Group organizer
Sunday, June 7, 2009
The plan is to leave from the church following 2nd service on June 14th and drive to Lone Lake near Langley on Whidbey Island. Google Maps estimates travel time as 1 hr 45 min. The Lake is a highly productive, selective fishery. It’s fished well from float tube, pontoon boat or small boat. There is a small boat launch and small picnic / park area at the parking area. The lake should fish well with weighted green, or black woolly buggers trolled slowly with fairly deep sinking lines, damsel nymphs fished with intermediate sinking lines and chironomids fished deep below a strike indicator. The lake is pretty uniformly 10 to 15 feet deep and produces rainbow, cuts and browns in the 17 to 24” range. It should be a fun and productive day. I do have some extra gear if anyone needs to borrow and item or two to make this work. Please shoot me an email stephen@storyarchitects.com and let me know if you think you would like to attend. I will bring my BBQ and cook some hot dogs and chips before we get on the lake. Bring a camera and lets get some good pictures for the web site.
Steve..
Below are driving directions to the lake:
1. Head west on Pease Rd toward S Burlington Blvd
0.2 mi
2. Turn right at S Burlington Blvd
1.0 mi
3. Turn left at W Rio Vista Ave/WA-20
Continue to follow WA-20
11.9 mi
4. Turn left to stay on WA-20
31.5 mi
5. Continue on S WA-525
15.8 mi
6. Turn left at Bayview Rd
1.8 mi
7. Turn left at Andreason Rd
0.6 mi
8. Turn left at Lone Lake Rd
0.2 mi
9. Turn right to stay on Lone Lake Rd
36 ft
10. Turn left to stay on Lone Lake Rd
Tuesday, May 19, 2009
Amber Lake - May 16
As we were setting up, Mike walked over to some rock rip-rap to find a rock to use as an anchor. As he was turning over potential anchors he said he had the thought, “this would probably be a great place if I were a rattle snake”. Sure enough, three feet away was large rattler coiled under a rock. The snake never buzzed and Mike sensibly offered to relocate his search to another pile.
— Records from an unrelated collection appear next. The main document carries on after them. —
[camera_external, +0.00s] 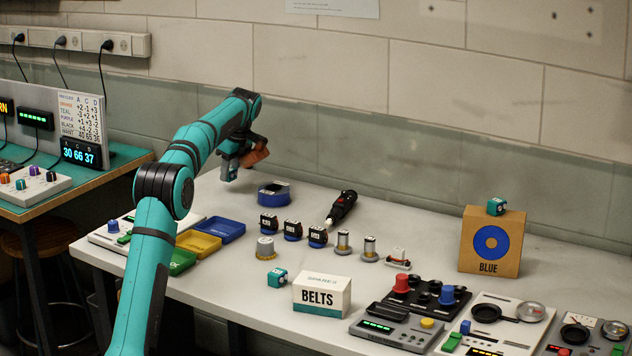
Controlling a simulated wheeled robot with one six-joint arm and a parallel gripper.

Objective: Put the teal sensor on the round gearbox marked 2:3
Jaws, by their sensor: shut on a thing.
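My gripper (252,149) is raised over the back left of the white bench, seen small and from behind. It is shut on a brown-orange object (258,155), whose exact shape is unclear. One teal sensor (277,277) lies on the bench left of the BELTS box. Another small teal block (496,206), like a sensor, sits on top of the BLUE box. A round grey gearbox-like piece (265,248) stands near the bench's middle. Two more round metal pieces (343,243) (369,249) stand to its right. Their markings are too small to read.
A row of dark labelled blocks (293,231), a blue-dark round item (273,193) and a screwdriver-like tool (342,207) lie mid-bench. The BELTS box (321,296) and BLUE box (490,242) stand upright. Coloured trays (199,243) lie left, control panels (397,326) front right.

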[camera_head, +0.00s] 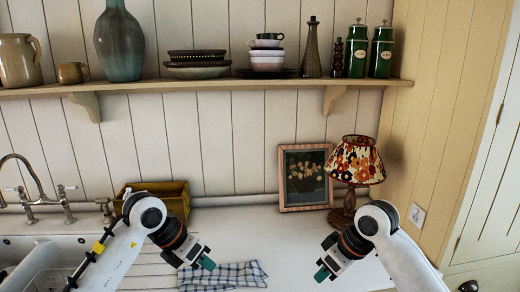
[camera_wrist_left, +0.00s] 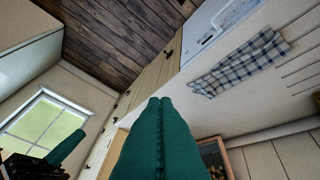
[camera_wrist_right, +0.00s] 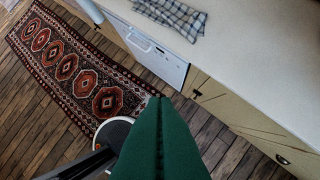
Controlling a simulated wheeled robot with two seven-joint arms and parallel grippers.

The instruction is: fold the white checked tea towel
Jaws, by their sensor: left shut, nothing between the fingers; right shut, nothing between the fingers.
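The white tea towel with dark blue checks (camera_head: 232,275) lies on the white worktop, low in the head view between my two grippers. It looks like a narrow, slightly rumpled strip. It also shows in the left wrist view (camera_wrist_left: 240,62) and at the top of the right wrist view (camera_wrist_right: 172,15). My left gripper (camera_head: 207,263) is shut and empty, above the worktop near the towel's left part. My right gripper (camera_head: 321,274) is shut and empty, to the right of the towel and apart from it. The green fingers meet in both wrist views.
A sink with a tap (camera_head: 35,195) is at the left, beside a yellow box (camera_head: 172,197). A framed picture (camera_head: 305,177) and a lamp with a floral shade (camera_head: 355,160) stand at the back right. A shelf (camera_head: 230,84) of crockery runs above. The worktop behind the towel is clear.

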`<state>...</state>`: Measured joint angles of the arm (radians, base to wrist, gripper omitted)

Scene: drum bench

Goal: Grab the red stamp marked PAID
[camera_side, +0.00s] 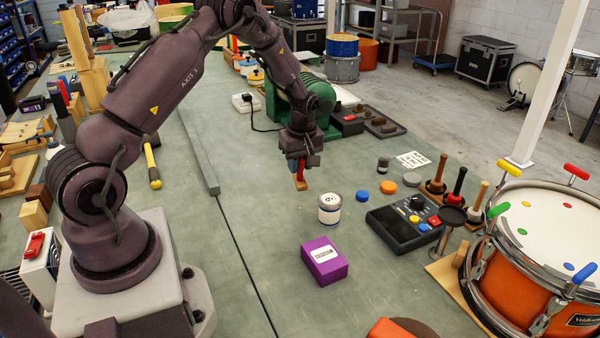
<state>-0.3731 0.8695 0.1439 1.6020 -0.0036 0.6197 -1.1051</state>
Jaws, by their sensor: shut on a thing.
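My gripper (299,167) points down over the middle of the bench, shut on a small red stamp (300,182). Only its lower red part and a tan edge show below the fingers. The PAID marking cannot be read at this size, and the upper part is hidden by the jaws. Whether its underside touches the bench or hangs just above it, I cannot tell.
A white jar (329,209) and a purple box (324,262) stand in front of my gripper. A dark control box (403,228), a rack of wood-handled tools (455,193) and an orange drum (525,290) are at right. A green machine (290,110) stands behind.

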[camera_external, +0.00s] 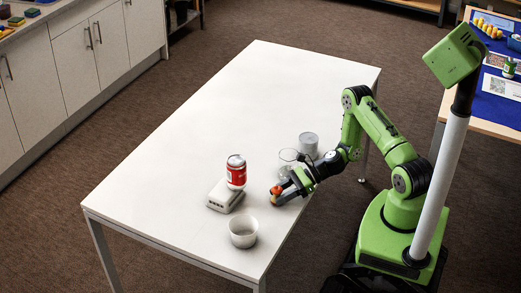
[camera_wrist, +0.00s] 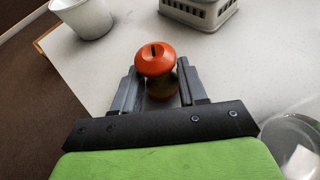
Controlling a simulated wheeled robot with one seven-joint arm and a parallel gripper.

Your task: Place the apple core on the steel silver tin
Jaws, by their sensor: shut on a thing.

The day was beautiful, chamber of commerce blue sky and temps in the 80’s. The lake fished well and provided lots of different habitat opportunities from deep cool water to shallow flats with lots of weed cover and shore structure. The lake produced consistently and offered a number of very active and strong fish in the 14” – 17” range. I did have one fish that shook me off after offering me a view of a tail and dorsal fin that suggested it could have been a much larger fish, but oh well; the ones that get away are always hard to measure.
Sunday, April 12, 2009
SPRING DESERT LAKES
I met my brother Mike and we drove over early Saturday morning and got on the lake about 11:00. All in all this is a very strange fishery and Saturday was a generally nasty day. The lake was slow waking up from winter this year and the few fish active were concentrated in the north end over small patches of marl bottom. The weather was cold, the wind was cold, the water was cold, and then it started to rain. The dozen or so people fishing lined up opposing each other (like a gauntlet) and fished small chironomids below strike indicators. Although our success was slow, we did see fish caught and watched a guy across from us land a fish easily over 10 lbs. Mike caught two nice cut’s 18” & 19” and when I was finally about to admit defeat, I hooked and landed a 22.5” / 5 lb. Lahontan cut. That was it for Saturday.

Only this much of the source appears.